Over the years we of course grew to know and acknowledge his ability to argue a case for the preposterous—like abolishing the great office he had just taken on, or even limiting the right to trial by jury. He should be careful, though, because his skills are much needed: a Cabinet role putting the preposterous case that the Prime Minister had nothing to do with the recession might indeed be tailor-made for the noble and learned Lord.

The noble Baroness, Lady Ford, does not need to nurture a hope of a coming back, because it is clear from her contribution today that the only direction in which she is coming is forwards. The noble Baroness spoke with warmth and humour, which are qualities that this House much admires. The House has already taken to her manner and good sense, and she underlined that today. And should we be surprised, given that, like me, she is a native of the finest county in the British Isles—the noble soil of Ayrshire? As far as I can see, the more Scots who play a part in English Partnerships, the more that is to be admired.

This is the 12th gracious Speech since the 1997 election. The next would be the 13th—unlucky for our country, which after a decade of debt-fuelled boom is now completely and utterly bust. The gracious Speech, like the pre-Budget Statement, both copiously leaked to the press, incidentally, is all about the short-term prospects of the Prime Minister and not the long-term future of the country. The Government are embarked on a race against being rumbled. When I see a speech like this, I do not expect a long Session. When we hear a nationalised bank being ordered to stop repossessions for six months, many will conclude that the cunning plan is this: repossessions in June, elections in May; tax rises next year, tax cuts today. They must think that the British people are very simple indeed. But I must signal to the noble Baroness that if the Government call an early election, they cannot count on our letting these Bills into law without scrutiny. We made that mistake before with the Gambling Act. What followed was the scandal of trying to regenerate poverty by building casinos. We will not go there twice.

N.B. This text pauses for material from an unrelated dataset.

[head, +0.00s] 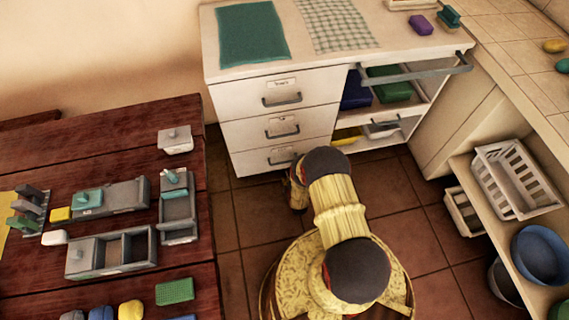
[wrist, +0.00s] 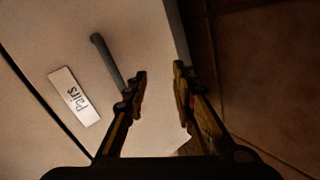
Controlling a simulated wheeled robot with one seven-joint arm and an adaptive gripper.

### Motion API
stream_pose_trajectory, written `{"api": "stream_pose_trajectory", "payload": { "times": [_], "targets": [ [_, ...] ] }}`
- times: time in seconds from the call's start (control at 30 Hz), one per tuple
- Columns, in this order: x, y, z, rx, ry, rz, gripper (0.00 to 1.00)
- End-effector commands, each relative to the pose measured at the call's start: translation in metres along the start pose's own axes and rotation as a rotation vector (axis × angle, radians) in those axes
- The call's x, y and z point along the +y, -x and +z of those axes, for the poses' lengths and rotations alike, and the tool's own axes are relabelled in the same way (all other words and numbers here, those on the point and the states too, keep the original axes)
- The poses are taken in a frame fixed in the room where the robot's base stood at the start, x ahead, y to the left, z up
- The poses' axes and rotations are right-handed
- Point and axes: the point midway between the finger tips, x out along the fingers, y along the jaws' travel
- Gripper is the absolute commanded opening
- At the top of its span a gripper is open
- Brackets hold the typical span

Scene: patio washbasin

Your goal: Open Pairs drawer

Will the noble Baroness the Leader of the House confirm the total number of Bills? Given the tight timetable, a balanced programme is vital. We have much work to do on the Banking Bill over the next few weeks, regarding which we have already agreed to co-operate on timing. Will the noble Baroness say what other Bills will start in your Lordships’ House? Will they include the marine Bill, on which there is great expertise in this Chamber?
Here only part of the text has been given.